ROWS ::
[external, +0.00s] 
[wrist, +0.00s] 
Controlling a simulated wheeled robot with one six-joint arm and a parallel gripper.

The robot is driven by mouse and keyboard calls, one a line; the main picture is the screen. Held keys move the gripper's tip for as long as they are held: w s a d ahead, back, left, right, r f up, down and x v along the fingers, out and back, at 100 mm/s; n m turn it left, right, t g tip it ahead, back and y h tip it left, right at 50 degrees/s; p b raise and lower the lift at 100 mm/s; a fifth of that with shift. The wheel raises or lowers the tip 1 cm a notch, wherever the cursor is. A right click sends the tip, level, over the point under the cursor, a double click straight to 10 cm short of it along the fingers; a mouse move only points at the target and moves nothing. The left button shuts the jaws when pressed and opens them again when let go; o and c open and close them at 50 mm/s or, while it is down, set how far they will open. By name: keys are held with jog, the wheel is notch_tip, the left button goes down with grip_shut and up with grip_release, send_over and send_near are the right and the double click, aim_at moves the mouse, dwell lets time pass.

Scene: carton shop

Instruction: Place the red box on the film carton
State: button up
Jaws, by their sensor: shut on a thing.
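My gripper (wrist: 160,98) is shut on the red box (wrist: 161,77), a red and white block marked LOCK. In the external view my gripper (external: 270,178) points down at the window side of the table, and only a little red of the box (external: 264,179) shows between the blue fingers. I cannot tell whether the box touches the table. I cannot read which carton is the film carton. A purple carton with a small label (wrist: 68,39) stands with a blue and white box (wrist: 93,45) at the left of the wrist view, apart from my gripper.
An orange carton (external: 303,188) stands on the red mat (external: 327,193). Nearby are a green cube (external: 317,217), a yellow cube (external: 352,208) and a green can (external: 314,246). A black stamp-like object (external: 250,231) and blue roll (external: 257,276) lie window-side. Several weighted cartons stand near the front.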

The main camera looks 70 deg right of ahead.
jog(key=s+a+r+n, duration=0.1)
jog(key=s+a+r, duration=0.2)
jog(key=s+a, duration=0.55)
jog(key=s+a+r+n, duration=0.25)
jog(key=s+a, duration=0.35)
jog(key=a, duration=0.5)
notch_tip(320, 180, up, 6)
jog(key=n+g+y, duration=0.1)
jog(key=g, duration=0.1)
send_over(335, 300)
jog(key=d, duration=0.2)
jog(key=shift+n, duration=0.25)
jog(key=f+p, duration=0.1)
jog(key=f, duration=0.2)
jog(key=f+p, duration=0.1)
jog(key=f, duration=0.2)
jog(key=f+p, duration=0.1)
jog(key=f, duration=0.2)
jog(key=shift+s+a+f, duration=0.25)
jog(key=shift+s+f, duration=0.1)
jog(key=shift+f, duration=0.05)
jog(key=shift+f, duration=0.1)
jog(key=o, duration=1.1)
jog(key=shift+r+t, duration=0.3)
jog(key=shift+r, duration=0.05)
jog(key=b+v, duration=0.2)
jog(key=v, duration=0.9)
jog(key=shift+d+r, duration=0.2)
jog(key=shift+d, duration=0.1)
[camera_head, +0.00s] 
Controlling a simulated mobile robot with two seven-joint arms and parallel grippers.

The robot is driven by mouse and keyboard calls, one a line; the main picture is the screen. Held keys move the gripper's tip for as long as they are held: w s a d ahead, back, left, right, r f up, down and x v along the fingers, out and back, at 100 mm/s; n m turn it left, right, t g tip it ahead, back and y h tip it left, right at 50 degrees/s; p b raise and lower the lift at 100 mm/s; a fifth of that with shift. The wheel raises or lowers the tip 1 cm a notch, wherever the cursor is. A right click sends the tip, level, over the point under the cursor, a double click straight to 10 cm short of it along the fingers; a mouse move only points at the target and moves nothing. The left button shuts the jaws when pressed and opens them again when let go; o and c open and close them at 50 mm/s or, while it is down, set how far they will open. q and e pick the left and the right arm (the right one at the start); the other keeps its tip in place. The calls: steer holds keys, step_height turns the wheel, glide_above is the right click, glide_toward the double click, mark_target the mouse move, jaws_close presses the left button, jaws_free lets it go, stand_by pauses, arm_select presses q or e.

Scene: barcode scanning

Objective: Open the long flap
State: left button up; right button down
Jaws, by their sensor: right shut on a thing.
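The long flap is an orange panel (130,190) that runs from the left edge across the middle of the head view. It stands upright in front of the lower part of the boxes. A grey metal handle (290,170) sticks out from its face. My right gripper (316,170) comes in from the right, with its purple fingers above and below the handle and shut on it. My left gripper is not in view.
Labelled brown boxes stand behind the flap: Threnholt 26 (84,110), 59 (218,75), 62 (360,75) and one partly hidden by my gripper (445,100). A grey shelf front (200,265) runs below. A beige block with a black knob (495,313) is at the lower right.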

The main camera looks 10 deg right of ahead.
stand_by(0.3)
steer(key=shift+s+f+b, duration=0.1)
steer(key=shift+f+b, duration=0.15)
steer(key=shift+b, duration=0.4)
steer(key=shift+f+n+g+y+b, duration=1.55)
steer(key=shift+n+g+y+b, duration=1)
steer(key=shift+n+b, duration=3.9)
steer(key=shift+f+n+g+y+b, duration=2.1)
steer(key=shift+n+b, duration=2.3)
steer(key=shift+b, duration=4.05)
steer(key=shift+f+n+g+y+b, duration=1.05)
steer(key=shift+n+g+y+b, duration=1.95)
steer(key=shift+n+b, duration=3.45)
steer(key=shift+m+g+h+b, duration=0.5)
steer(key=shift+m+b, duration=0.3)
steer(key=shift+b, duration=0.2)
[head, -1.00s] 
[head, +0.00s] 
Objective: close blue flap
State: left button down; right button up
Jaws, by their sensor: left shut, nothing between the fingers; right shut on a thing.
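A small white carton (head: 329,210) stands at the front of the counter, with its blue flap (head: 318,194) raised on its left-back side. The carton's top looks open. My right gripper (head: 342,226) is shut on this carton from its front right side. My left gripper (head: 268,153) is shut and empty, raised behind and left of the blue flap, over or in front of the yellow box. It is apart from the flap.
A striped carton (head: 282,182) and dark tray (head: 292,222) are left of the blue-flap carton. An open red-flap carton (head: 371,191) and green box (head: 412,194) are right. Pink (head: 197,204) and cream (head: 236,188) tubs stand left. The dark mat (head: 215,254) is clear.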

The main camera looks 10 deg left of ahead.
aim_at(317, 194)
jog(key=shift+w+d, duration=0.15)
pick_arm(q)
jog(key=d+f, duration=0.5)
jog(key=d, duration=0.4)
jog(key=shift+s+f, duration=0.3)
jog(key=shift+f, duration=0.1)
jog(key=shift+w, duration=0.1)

AIM :: Your task is to repeat the data exactly; please include every line.

TASK RESPONSE ::
[external, +0.00s] 
[wrist, +0.00s] 
Controlling a simulated wheeled robot with one six-joint arm and a parallel gripper.

The robot is driven by mouse and keyboard calls, one a line; the main picture is the screen. Held keys move the gripper's tip for as long as they are held: w s a d ahead, back, left, right, r f up, down and x v along the fingers, out and back, at 100 mm/s; n m turn it left, right, t g tip it ahead, back and y h tip it left, right at 50 degrees/s; p b raise and lower the lift at 100 mm/s; a fifth of that with shift. The wheel raises or lowers the tip 1 cm a notch, wherever the cursor is. A right click sends the tip, level, over the point under the cursor, a double click straight to 10 cm short of it along the fingers; a mouse move only points at the target and moves nothing. The left button shuts the jaws when pressed and opens them again when let go; o and c open and close them at 50 mm/s or, while it is down, set how far they will open. By name: keys are held with jog, the wheel is notch_tip, the left button goes down with grip_shut and up with grip_release, send_over and send_near are the right and the double click, aim_at moves the mouse, dwell lets time pass.

Scene: carton shop

Instruction: Place the red box on the film carton
State: button up
Jaws, by their sensor: shut on a thing.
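My gripper (wrist: 160,98) is shut on the red box (wrist: 161,77), a red and white block marked LOCK. In the external view my gripper (external: 270,178) points down at the window side of the table, and only a little red of the box (external: 264,179) shows between the blue fingers. I cannot tell whether the box touches the table. I cannot read which carton is the film carton. A purple carton with a small label (wrist: 68,39) stands with a blue and white box (wrist: 93,45) at the left of the wrist view, apart from my gripper.
An orange carton (external: 303,188) stands on the red mat (external: 327,193). Nearby are a green cube (external: 317,217), a yellow cube (external: 352,208) and a green can (external: 314,246). A black stamp-like object (external: 250,231) and blue roll (external: 257,276) lie window-side. Several weighted cartons stand near the front.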

The main camera looks 70 deg right of ahead.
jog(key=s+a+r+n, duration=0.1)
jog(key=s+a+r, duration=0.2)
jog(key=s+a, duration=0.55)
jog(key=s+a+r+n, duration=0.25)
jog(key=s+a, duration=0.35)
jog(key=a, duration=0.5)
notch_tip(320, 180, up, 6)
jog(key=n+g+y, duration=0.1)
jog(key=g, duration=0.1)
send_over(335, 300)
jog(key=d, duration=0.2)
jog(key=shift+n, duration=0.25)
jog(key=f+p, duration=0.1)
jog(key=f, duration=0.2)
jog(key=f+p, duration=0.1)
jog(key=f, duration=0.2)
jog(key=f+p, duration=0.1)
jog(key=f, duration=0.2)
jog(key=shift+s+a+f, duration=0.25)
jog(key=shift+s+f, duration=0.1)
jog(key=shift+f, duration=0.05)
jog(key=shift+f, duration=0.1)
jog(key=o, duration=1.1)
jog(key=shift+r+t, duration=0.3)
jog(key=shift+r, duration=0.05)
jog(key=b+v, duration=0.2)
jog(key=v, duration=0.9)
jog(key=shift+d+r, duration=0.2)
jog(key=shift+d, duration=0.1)
[camera_head, +0.00s] 
Controlling a simulated mobile robot with two seven-joint arms and parallel grippers.

The robot is driven by mouse and keyboard calls, one a line; the main picture is the screen. Held keys move the gripper's tip for as long as they are held: w s a d ahead, back, left, right, r f up, down and x v along the fingers, out and back, at 100 mm/s; n m turn it left, right, t g tip it ahead, back and y h tip it left, right at 50 degrees/s; p b raise and lower the lift at 100 mm/s; a fifth of that with shift. The wheel raises or lowers the tip 1 cm a notch, wherever the cursor is. A right click sends the tip, level, over the point under the cursor, a double click straight to 10 cm short of it along the fingers; a mouse move only points at the target and moves nothing. The left button shuts the jaws when pressed and opens them again when let go; o and c open and close them at 50 mm/s or, while it is down, set how far they will open. q and e pick the left and the right arm (the right one at the start); the other keeps its tip in place. The calls: steer holds keys, step_height turns the wheel, glide_above is the right click, glide_toward the double click, mark_target the mouse move, jaws_close presses the left button, jaws_free lets it go, stand_by pauses, arm_select presses q or e.

Scene: barcode scanning

Objective: Open the long flap
State: left button up; right button down
Jaws, by their sensor: right shut on a thing.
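The long flap is an orange panel (130,190) that runs from the left edge across the middle of the head view. It stands upright in front of the lower part of the boxes. A grey metal handle (290,170) sticks out from its face. My right gripper (316,170) comes in from the right, with its purple fingers above and below the handle and shut on it. My left gripper is not in view.
Labelled brown boxes stand behind the flap: Threnholt 26 (84,110), 59 (218,75), 62 (360,75) and one partly hidden by my gripper (445,100). A grey shelf front (200,265) runs below. A beige block with a black knob (495,313) is at the lower right.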

The main camera looks 10 deg right of ahead.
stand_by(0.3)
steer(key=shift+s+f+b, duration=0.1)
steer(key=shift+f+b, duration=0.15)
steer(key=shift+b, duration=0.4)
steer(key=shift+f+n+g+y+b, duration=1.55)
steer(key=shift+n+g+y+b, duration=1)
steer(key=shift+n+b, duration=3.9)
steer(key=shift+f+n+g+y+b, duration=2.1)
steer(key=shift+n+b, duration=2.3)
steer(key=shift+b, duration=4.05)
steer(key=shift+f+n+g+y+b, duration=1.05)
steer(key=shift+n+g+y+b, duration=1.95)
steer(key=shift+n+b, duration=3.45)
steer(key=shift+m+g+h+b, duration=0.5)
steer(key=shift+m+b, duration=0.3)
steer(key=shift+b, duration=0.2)
[head, -1.00s] 
[head, +0.00s] 
Objective: close blue flap
State: left button down; right button up
Jaws, by their sensor: left shut, nothing between the fingers; right shut on a thing.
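A small white carton (head: 329,210) stands at the front of the counter, with its blue flap (head: 318,194) raised on its left-back side. The carton's top looks open. My right gripper (head: 342,226) is shut on this carton from its front right side. My left gripper (head: 268,153) is shut and empty, raised behind and left of the blue flap, over or in front of the yellow box. It is apart from the flap.
A striped carton (head: 282,182) and dark tray (head: 292,222) are left of the blue-flap carton. An open red-flap carton (head: 371,191) and green box (head: 412,194) are right. Pink (head: 197,204) and cream (head: 236,188) tubs stand left. The dark mat (head: 215,254) is clear.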

The main camera looks 10 deg left of ahead.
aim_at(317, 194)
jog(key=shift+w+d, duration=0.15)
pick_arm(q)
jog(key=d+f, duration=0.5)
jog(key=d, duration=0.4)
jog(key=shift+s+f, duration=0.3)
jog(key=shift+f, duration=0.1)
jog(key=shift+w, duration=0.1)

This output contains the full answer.